Ольга Фонякина мечтала, не менее смутно и неопределенно, чем Петр Ивлев, а ей казалось, что она рассуждает трезво. Ей предельно ясно было: иная жизнь ее ждет, и она эту жизнь во что бы то ни стало завоюет. Нет, ничего особенного ей не надо, она человек скромный. Вот живет она одна в уютной комнатке на краю города. Зима. Ветер за окном воет, а у нее тепло. Всякие хорошие мысли о жизни приходят, такие хорошие, что стихи сочинить можно (всю эту «первичную» свою мечту она выложит Ивлеву, вернувшись из заключения).

Ольга поступила в институт. Ей было интересно учиться, но еще более жадно внимала она «настоящим» «светским» разговорам. «Эдит Пиаф? Извольте: поет хорошо, а книжки писать не умеет. Нет такой — женской литературы. Знаете, что подумала каждая третья женщина, прочитав ее исповедь: "Если бы я рассказала!.." После Чехова или Толстого так не подумаешь. Ну, что еще? Поэзия? Наша? Как сказать...» Такие слова кружили ей голову, как вино. Она очень и очень хотела научиться говорить их, и, кто знает, быть может, первым ее избранником и был такой вот «светский» говорун, недалекий, никчемный.

Что ж, она научилась говорить такие слова. И та же детская мечта ее стала более утонченной: «Все должно быть удивительно серьезно... Должна быть огромная библиотека с редкими книгами. Должно быть два стола... Ночь. За одним ты, за другим я. Полумрак, только горят настольные лампы. И больше ничего. Два стола, два стула, две раскладушки... Нет, одна такая широченная кровать, застеленная лоскутным одеялом. И наволочки на подушках — ситцевые, с цветочками...»

Она кое-что узнала за полтора года учебы в институте. Узнала и «подверстала» под свои продолжающиеся мечты-грезы. Возлюбила неожиданно К.Э. Циолковского (побывала в Калуге, посмотрела его домик). «Здорово это, — решила она, — почти всю жизнь прожить непризнанным. Только под конец, когда уже ничего не нужно...» Вот о какой судьбе стала она помышлять и в связи с этим всерьез уже подумывала, что неплохо в будущем доме иметь столярную и слесарную мастерскую и много-много всяких инструментов...
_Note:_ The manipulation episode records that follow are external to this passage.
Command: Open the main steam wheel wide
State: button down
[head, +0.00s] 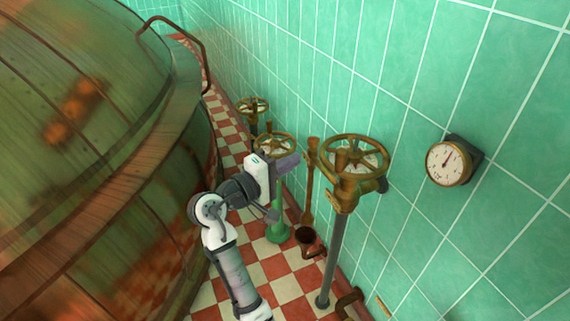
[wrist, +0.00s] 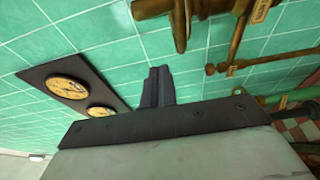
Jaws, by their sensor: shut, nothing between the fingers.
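Several brass handwheels stand along the tiled wall in the head view, and I cannot read which one is the main steam wheel. The nearest and largest handwheel (head: 382,153) sits on a brass valve body on a grey post. A second handwheel (head: 262,146), above a green stand, is behind my gripper. A third handwheel (head: 246,103) is farther back. My gripper (head: 294,162) is left of the nearest wheel and appears apart from it. In the wrist view my gripper's fingers (wrist: 158,86) are together and empty, with brass valve parts (wrist: 180,14) beyond, cut off at the top.
A large copper kettle (head: 80,120) fills the left side. A round gauge (head: 446,163) is on the wall at right; two gauges on a dark board (wrist: 48,77) show in the wrist view.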

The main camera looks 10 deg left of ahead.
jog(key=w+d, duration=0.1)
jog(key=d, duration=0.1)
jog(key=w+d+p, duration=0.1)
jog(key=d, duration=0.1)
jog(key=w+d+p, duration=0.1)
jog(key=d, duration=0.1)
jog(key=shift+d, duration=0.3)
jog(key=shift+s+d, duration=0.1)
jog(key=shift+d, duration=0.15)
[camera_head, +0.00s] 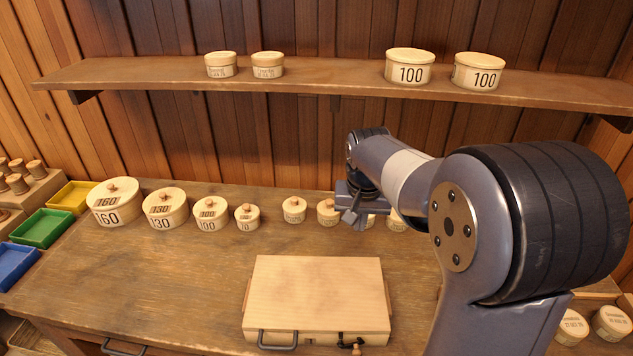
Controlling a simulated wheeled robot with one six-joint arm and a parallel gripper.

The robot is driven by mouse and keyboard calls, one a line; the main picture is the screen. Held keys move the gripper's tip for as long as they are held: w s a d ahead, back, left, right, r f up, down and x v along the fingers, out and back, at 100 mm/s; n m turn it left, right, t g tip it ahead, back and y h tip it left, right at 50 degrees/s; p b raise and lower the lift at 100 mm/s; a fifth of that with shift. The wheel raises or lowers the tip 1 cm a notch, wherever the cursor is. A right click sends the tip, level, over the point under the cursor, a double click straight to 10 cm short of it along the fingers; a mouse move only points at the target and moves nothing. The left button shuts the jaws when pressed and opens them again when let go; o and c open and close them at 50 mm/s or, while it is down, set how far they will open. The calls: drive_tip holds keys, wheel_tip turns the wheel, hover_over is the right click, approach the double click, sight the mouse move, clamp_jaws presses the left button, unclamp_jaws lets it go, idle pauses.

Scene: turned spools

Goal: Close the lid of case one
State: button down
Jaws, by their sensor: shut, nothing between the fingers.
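A flat pale wooden case (316,290) lies on the workbench at the front middle. Its lid appears down flat over the body, and I see no gap at the front edge, though a small one could be too fine to tell. Dark metal fittings, one a loop handle, show on its front face. I see no number on the case. My gripper (350,217) is beyond the case, above the bench's back part, near the small round boxes and apart from the case. It is shut and small in view, partly hidden by my own wrist.
Round lidded boxes (117,205) line the back of the workbench (170,280). More boxes (410,68) stand on the wall shelf (330,88). Yellow, green (42,229) and blue trays sit at the left. Bench left of the case is clear.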

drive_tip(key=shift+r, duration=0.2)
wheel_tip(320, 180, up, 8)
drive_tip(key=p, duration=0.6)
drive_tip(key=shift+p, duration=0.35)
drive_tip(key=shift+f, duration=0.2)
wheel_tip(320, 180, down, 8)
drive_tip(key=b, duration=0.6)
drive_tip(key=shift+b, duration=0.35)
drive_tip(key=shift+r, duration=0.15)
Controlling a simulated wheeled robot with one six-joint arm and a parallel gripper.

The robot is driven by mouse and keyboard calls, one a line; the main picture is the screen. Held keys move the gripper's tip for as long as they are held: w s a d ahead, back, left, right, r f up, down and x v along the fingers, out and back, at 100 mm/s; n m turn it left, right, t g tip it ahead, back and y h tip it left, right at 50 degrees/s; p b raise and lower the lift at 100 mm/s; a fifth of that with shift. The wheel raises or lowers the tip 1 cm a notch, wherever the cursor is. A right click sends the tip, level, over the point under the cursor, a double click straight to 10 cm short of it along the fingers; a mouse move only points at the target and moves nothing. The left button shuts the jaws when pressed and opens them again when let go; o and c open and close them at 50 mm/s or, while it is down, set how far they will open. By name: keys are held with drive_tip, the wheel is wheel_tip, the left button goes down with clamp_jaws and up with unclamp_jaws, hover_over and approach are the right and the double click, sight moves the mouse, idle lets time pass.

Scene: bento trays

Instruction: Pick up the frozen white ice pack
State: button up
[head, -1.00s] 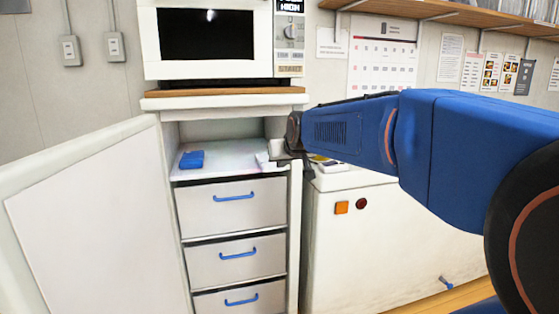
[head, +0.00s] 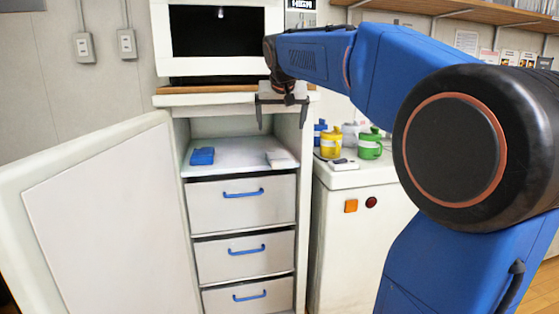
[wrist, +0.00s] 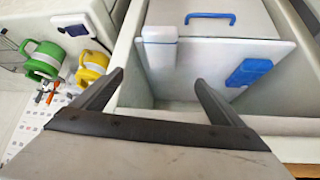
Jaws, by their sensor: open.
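The white ice pack (head: 277,158) lies at the right side of the shelf inside the open cabinet. In the wrist view the white pack (wrist: 160,54) shows on the shelf board, beyond my fingertips. My gripper (head: 282,112) is open and empty, fingers pointing down, in front of the cabinet's upper opening. It is above the level of the pack and not touching it. In the wrist view the two dark fingers (wrist: 159,80) are spread wide, with the pack beyond the gap between them.
A blue pack (head: 202,156) lies on the shelf's left. The shelf (head: 235,152) sits above drawers with blue handles. The open door (head: 95,215) stands at left. A microwave (head: 160,45) is above. Yellow (head: 331,144) and green (head: 369,147) containers stand right.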

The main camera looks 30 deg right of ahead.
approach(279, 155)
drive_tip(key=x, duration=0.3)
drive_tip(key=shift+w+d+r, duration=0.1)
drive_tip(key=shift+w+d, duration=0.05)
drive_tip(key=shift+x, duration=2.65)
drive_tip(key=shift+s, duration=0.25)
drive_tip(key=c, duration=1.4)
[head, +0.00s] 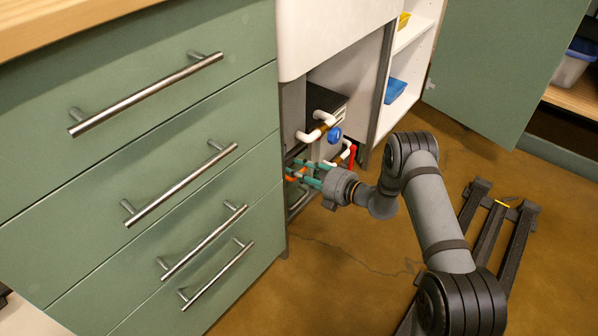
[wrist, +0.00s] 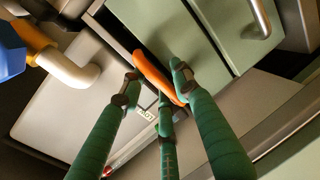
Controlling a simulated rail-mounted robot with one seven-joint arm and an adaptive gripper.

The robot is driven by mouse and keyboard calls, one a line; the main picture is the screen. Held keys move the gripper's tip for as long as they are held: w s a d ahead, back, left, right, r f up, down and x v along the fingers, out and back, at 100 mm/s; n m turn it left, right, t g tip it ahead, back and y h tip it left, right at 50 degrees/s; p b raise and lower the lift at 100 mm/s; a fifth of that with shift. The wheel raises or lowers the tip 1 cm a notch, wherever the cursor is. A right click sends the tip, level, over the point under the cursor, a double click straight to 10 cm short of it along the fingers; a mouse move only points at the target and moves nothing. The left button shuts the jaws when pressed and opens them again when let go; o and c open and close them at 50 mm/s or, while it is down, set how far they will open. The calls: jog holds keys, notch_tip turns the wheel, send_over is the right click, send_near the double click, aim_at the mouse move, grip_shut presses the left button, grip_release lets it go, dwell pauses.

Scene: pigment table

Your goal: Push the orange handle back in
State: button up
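The orange handle (wrist: 152,74) is a curved orange bar in the wrist view, slanting down to the right in front of a light panel. In the head view a bit of orange (head: 290,178) shows among my fingers, low in the open bay beside the drawers. My gripper (wrist: 158,90), with green fingers, reaches around the handle, with fingertips on both sides of it. The fingers stand apart; whether any touches the handle is unclear. In the head view my gripper (head: 302,174) points left into the bay. The handle's lower end is partly hidden by the fingers.
White pipes (head: 308,136), a blue valve knob (head: 335,134) and a red lever (head: 351,156) sit close above my gripper. Green drawers with metal bar handles (head: 150,92) stand left. An open cabinet door (head: 500,65) is at right. The brown floor (head: 340,270) has free room.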

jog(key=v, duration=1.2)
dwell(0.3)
Жизнь жестоко посмеялась над этими благими порывами. Да, все возможно. Но, как в деревне, так и в городе, мечты останутся мечтами, если не будет к ним приложен труд, «все тот же труд, раздумья, жажда много знать, постижение истинной красоты, радость, боль, наслаждение от общения с искусством».
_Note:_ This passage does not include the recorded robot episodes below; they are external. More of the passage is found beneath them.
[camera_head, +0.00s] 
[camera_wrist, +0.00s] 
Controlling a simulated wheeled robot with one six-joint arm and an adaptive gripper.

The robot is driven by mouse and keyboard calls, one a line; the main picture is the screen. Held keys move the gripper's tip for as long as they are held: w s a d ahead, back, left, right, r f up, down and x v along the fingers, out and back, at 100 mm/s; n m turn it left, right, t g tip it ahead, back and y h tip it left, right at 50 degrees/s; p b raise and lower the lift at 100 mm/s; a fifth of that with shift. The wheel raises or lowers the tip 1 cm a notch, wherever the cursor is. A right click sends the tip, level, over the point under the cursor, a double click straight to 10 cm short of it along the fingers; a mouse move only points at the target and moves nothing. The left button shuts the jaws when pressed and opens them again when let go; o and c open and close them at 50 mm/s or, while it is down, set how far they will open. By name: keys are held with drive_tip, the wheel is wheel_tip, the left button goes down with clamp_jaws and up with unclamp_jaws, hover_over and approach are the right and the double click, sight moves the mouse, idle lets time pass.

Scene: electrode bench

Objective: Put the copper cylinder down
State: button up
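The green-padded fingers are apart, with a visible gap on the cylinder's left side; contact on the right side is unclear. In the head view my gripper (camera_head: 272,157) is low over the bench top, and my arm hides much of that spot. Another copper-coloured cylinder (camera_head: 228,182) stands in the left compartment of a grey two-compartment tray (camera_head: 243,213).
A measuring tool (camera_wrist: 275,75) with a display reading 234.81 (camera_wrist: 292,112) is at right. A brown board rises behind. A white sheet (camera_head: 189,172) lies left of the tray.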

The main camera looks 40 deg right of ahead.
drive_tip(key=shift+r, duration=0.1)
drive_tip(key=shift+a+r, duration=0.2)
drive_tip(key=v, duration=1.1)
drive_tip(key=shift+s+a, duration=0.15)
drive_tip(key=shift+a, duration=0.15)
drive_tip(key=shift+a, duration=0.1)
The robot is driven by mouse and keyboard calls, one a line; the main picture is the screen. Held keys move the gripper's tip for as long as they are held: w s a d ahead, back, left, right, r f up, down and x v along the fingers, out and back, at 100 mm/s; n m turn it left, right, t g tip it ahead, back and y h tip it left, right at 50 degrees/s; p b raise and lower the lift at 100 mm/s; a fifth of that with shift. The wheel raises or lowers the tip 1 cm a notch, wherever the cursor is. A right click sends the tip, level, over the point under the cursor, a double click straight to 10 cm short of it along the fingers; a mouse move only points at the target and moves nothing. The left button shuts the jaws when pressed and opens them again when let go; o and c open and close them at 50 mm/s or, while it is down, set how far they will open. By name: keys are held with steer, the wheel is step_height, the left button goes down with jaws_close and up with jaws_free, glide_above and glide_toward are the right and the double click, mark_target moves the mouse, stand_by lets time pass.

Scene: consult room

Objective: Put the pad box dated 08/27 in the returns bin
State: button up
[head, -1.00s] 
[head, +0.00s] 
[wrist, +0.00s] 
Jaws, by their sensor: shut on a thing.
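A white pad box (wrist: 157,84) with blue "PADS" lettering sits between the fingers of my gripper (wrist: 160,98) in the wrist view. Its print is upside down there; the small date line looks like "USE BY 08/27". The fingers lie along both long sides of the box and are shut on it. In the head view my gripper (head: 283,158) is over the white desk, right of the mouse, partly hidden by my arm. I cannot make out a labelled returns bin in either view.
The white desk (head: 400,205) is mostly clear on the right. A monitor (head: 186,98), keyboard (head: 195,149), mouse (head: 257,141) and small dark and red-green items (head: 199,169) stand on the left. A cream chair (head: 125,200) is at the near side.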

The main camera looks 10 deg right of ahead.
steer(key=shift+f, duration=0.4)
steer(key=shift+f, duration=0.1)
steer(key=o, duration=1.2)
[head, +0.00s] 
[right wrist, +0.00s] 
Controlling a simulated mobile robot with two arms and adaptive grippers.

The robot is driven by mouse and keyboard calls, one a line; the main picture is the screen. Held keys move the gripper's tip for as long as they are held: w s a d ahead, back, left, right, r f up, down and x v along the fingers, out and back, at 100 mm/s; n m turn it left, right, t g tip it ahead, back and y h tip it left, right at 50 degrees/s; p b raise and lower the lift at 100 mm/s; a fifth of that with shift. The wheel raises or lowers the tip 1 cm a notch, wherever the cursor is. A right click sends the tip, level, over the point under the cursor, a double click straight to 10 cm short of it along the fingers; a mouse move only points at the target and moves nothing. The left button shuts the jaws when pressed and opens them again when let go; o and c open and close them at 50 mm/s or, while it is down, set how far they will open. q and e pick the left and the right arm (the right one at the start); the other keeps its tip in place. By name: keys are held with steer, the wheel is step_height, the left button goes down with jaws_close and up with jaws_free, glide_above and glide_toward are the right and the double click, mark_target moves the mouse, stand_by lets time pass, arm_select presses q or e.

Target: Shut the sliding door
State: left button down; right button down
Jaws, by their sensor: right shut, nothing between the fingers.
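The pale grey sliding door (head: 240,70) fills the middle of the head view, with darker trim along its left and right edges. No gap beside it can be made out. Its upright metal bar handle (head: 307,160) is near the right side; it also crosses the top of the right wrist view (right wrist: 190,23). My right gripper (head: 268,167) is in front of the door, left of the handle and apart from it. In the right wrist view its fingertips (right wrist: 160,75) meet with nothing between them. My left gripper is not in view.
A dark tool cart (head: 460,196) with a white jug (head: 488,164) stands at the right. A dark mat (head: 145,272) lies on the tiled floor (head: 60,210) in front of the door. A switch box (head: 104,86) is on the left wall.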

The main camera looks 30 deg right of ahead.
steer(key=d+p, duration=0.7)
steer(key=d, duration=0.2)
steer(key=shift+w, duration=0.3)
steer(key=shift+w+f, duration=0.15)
С городским «краснобаем» жизни у Ольги Фонякиной не получилось: умная, сметливая от природы, она довольно скоро раскусила первого своего «суженого»: пустой, никчемный человек, трепло; как только она могла принять эту пустышку за личность? Они разошлись, «как в море корабли». Ольга снова очутилась на перепутье. «Как жить дальше?» — спрашивала она себя. А сердце подсказывало: «Домой, домой...» А что дома? «Явилась, не запылилась», — жестоко, но справедливо решили односельчане. Ей бы молча принять это коллективное осуждение, пойти туда, где она, здоровая, сильная, нужна сейчас, а она обиделась, обозлилась. Возненавидела весь белый свет, сложила ручки и... Дождалась лета, опять уехала в город. Восстановиться в институте? Зачем? Пошли «веселые» компании, появились знакомые, которые «учили»: не в этом счастье. Жизнь один раз дается, не прогляди ее, живи да радуйся... Мелькнул новый муж — «талантливый ученый», знавший только одно — «работа, работа». «Не то», — решила она. И вообще: «Жизнь — обман с чарующей тоскою». А раз так — живи, радуйся, насколько можешь. Высокое искусство? Что там понимать в этом Бетховене, Шопене? Слова, звуки, чтоб нас успокоить. Вот есть люди, пускай не ангелы, они не обманываются: мимолетное успокоение, да мое. Куда приятнее взять гитару, пощипать ее струны и запеть меланхолически:

Мне помнится сказка,
Забытая сказка:
О том, как влюбился в огонь мотылек,
Он думал, что будет тиха его ласка,
Но огненных сил превозмочь он не мог.

И как слушают! Как глядят на нее! Богиня! Разве мало? Разве не стоит ради этого момента забыть всё прежнее и оставаться такой — чарующей, обещающей, таинственной... Пусть звучат грубые слова, они ее не смущают, почему они должны смущать, когда в нее влюблены, с надеждой ждут каждого слова ее, чуть ли не молятся на каждое мимолетное ее движение... Не «интеллектуалы» эти люди, пускай; что в том: каждый из них готов отдать все на свете для того, чтобы быть рядом со мной... Нет тихой, уютной комнаты на окраине, нет ничего, что задумано в иной жизни, но как сладко читать случайно попавшую в дом книжку:

Если черти в душе теснились, —
Значит, ангелы жили в ней...

Где ты, Ольга, настоящая, единственная?.. А зачем она такая нужна? Ее любят иной, своенравной, капризной, расчетливой... Круг замкнулся!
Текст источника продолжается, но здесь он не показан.